11 February 2009

The infamous Turkish locale bug

I discovered a quirky comment today in Confluence’s Permission.forName(String) method:

// use the english locale to avoid the infamous turkish locale bug
String upperName = permissionName.toUpperCase(Locale.ENGLISH);

Naturally the question popped into my mind: what is the ‘infamous Turkish locale bug’? Looking into the JIRA issues related to the commit (CONF-5931, CONF-7168), I found a link Agnes put to this article about a common Java bug in the Turkish locale: Turkish Java Needs Special Brewing.

In the Turkish alphabet there are two letters for ‘i’, dotless and dotted. The problem is that the dotless ‘i’ in lowercase becomes the dotless in uppercase. At first glance this wouldn’t appear to be a problem; however, the problem lies in what programmers do with upper- and lowercases in their code.

The two lowercase letters are \u0069 ‘i’ and \u0131 ‘ı’ (dotless ‘I’) and are totally unrelated. Their uppercase versions are \u0130 ‘İ’ (capital letter ‘I’ with dot above it) and \u0049 ‘I’. The issue is that this behavior does not occur in English where the single lowercase dotted ‘i’ becomes an uppercase dotless ‘I’.

With the statement String.toUppercase(), most Java programmers try to effectively neutralize case. Consider a HashMap with string keys and you have a key that you want to look up. If you want to ignore case, you’ll probably uppercase everything going into the map, its entries, and the string you’re doing the lookup with. This works fine for English, but not for Turkish, where dotless becomes dotless.

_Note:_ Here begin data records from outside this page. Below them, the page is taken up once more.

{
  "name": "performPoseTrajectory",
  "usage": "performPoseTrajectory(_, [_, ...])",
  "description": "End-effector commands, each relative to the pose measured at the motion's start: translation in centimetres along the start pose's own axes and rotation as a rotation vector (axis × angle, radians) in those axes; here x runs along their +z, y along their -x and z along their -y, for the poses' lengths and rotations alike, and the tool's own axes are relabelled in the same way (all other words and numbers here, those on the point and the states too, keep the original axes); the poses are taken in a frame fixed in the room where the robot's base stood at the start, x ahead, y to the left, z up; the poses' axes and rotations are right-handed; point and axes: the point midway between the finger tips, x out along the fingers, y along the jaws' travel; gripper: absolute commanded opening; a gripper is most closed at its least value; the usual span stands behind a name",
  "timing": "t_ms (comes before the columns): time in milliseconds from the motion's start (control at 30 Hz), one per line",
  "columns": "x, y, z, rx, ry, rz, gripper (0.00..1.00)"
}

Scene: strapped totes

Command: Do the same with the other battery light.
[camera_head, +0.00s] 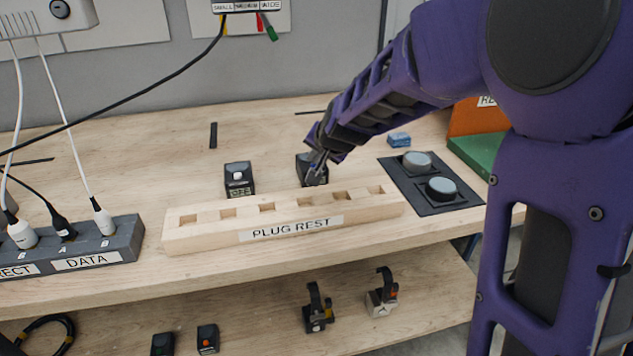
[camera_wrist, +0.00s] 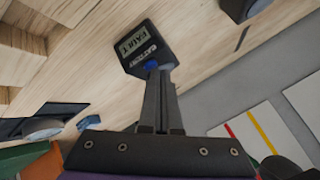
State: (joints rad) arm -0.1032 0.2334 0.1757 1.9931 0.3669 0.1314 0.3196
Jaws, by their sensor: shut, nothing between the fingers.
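Two round, grey-topped pucks that look like battery lights sit on a dark mat (camera_head: 430,187) at the right: a rear one (camera_head: 417,160) and a front one (camera_head: 441,188). Neither shows a visible glow. My gripper (camera_head: 316,172) is left of them, behind the plug rest, shut and empty. Its fingertips (camera_wrist: 157,72) are at the blue button of a small black box (camera_wrist: 148,42) whose display reads FAULT; I cannot tell whether they touch it. My gripper partly hides this box (camera_head: 303,163) in the head view. One puck also shows in the wrist view (camera_wrist: 42,127).
A wooden PLUG REST block (camera_head: 285,233) with empty square holes runs along the bench front. Another black box (camera_head: 238,178) with a white button stands behind it. A blue block (camera_head: 399,140) lies behind the mat. A DATA socket strip (camera_head: 95,255) with plugs is at left.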

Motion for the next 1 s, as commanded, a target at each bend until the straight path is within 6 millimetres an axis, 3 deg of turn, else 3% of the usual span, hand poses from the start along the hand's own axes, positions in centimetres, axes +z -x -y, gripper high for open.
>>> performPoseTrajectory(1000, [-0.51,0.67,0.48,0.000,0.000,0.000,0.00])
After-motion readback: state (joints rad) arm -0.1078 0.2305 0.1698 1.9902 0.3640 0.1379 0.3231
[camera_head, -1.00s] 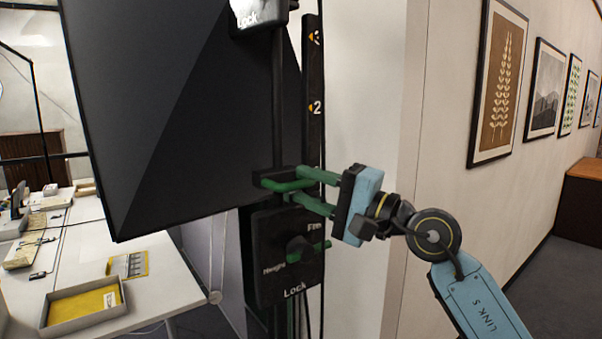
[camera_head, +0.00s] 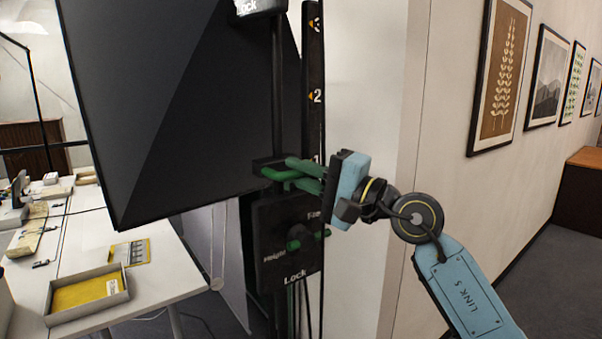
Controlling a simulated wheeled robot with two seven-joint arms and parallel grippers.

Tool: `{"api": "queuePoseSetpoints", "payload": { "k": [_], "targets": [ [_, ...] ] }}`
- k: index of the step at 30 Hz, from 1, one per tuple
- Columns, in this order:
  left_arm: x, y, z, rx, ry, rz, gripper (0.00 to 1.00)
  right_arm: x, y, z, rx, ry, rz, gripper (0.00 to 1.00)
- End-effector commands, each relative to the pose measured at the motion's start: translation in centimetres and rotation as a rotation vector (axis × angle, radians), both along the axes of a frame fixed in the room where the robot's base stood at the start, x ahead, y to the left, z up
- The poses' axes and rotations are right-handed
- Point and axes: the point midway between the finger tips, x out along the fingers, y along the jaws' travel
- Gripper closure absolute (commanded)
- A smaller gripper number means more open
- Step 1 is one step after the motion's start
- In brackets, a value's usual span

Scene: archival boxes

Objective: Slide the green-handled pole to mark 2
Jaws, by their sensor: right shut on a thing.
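The dark vertical pole (camera_head: 277,85) stands beside a dark scale strip (camera_head: 313,60) with orange-pointed marks. Mark 2 (camera_head: 317,96) is readable above the green handle (camera_head: 279,176), and mark 3 is higher. The handle is on a black clamp just above the black lock panel, clearly below mark 2. My right gripper (camera_head: 294,175), a blue body with green fingers, reaches in from the right and is shut on the handle. Its fingers partly hide the handle and the strip behind it. My left gripper is not in view.
A large dark panel (camera_head: 185,110) fills the left of the pole. The lock panel (camera_head: 288,245) has a green-tipped knob (camera_head: 300,237). A white table (camera_head: 170,275) with a yellow-lined tray (camera_head: 88,296) is at left. A pale wall edge (camera_head: 400,150) stands close at right.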

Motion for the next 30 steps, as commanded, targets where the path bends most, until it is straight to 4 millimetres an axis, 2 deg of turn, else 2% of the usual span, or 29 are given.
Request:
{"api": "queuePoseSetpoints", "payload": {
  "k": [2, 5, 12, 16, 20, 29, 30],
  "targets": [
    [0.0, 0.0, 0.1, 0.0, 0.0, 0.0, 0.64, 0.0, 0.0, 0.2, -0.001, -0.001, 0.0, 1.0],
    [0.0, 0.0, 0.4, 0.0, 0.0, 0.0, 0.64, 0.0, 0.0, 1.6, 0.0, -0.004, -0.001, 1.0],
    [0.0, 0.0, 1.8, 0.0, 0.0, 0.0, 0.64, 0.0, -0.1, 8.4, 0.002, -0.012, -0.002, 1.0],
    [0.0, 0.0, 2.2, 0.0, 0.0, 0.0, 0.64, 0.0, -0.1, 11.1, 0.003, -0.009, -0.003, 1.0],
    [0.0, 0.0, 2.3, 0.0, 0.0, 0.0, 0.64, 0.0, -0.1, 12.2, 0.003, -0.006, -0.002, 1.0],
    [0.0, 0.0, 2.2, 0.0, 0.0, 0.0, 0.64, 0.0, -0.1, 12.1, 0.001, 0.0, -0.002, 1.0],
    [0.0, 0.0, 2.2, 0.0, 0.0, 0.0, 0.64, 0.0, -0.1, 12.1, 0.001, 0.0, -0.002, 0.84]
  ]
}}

This is a nice example of where you need to be very careful how you handle upper- and lower-casing in your application. Changing the word ‘quit’ to uppercase in the Turkish locale will result in ‘QUİT’, not ‘QUIT’. I’ve heard of other examples where the German ß (sharp ‘s’) doesn’t behave exactly as English speakers would expect either.

There are two ways to properly perform a case-insensitive comparison of Strings in Java in any locale:

  • (preferred) use String.equalsIgnoreCase()
  • use a fixed locale (like Locale.ENGLISH) as an argument to String.toUpperCase(Locale) or String.toLowerCase(Locale).

You can also use Character.toLowerCase() or Character.toUpperCase() to derive a locale-independent case-insensitive String value. This was the solution used in a recent (and still unreleased) fix for the same problem in the Commons Collections CaseInsensitiveMap.